Jack Warner, ex-vice-presidente da Fifa, por exemplo,
chegou a usar dinheiro do Fundo de Desenvolvimento para o Futebol para
comprar uma mansão em Miami em 2005. Ele também mandou seu filho Daryan
em um avião até Paris para receber uma mala de dinheiro da campanha da
África do Sul para sediar a Copa de 2010.
Daryan nem dormiu em Paris. Horas depois de chegar à França, embarcou em um voo de retorno para Trinidad e Tobago.
Para pagar propinas para Teixeira e outros dirigentes,
J. Hawilla criou empresas de fachada em nome do brasileiro José
Margulies (conhecido como José Lázaro), e que serviam para receber e
pagar as propinas. Ele ainda usava o serviço de doleiros, “destruía com
regularidades provas de suas atividades e orientava dirigentes a não
usar contas em seus nomes para não chamar a atenção da Justiça”.
TABELA
Na Conmebol, as investigações também apontam profundos desvios de
verbas. O volume de propinas e o fato de ser generalizada chegou a
obrigar as empresas a criar tabelas de subornos, baseados na importância
de cada federação nacional dentro da Conmebol.
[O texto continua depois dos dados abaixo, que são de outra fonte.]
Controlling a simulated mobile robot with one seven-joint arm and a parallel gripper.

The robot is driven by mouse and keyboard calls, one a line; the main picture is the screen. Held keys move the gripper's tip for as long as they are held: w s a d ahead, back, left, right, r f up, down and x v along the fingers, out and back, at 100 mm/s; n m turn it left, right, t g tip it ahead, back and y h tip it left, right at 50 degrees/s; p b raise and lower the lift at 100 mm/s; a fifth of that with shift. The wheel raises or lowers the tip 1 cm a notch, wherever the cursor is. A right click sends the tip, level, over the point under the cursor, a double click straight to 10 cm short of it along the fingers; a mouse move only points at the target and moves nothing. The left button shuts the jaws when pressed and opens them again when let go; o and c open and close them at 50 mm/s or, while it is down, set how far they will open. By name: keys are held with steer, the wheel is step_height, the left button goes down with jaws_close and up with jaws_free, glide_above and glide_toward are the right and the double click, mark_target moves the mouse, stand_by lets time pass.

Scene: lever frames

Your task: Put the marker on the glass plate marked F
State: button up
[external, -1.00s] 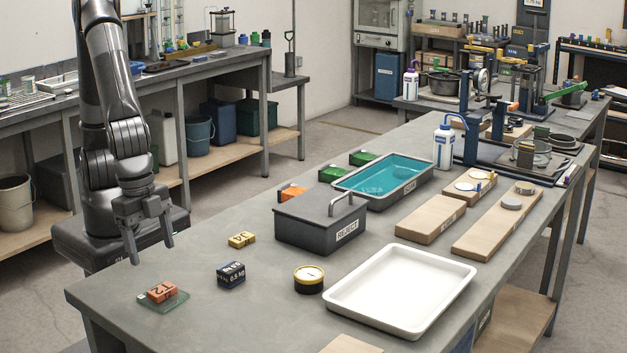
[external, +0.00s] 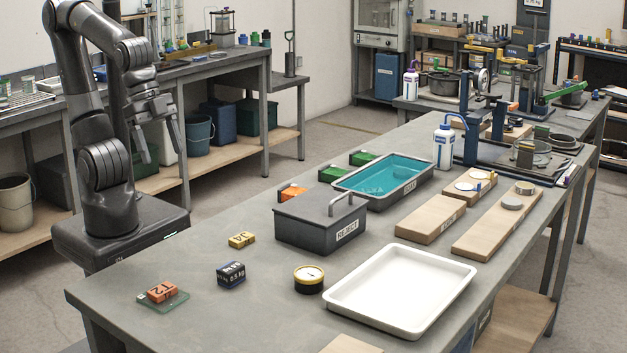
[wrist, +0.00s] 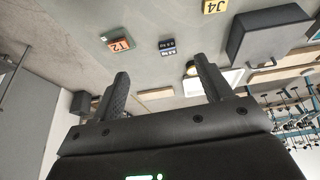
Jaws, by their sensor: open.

Se inicialmente apenas Argentina, Brasil e Uruguai
levavam dinheiro para permitir que contratos fossem assinados, o cenário
mudou depois que seis federações menores do continente se rebelaram em
2009. O motivo: também queriam sua parte na propina. Assim, quando a
empresa Datisa foi criada em 2013 para obter o contrato para a Copa
América até 2023, pagava por edição US$ 3 milhões para os “grandes” e
US$ 1 milhão para as federações menores.
Não faltaram nem mesmo tentativas de enganar as
autoridades americanas com justificativas absurdas. O uruguaio Eugenio
Figueredo alegou “demência” para não responder a perguntas do fisco
americano. Hoje, está preso em Zurique.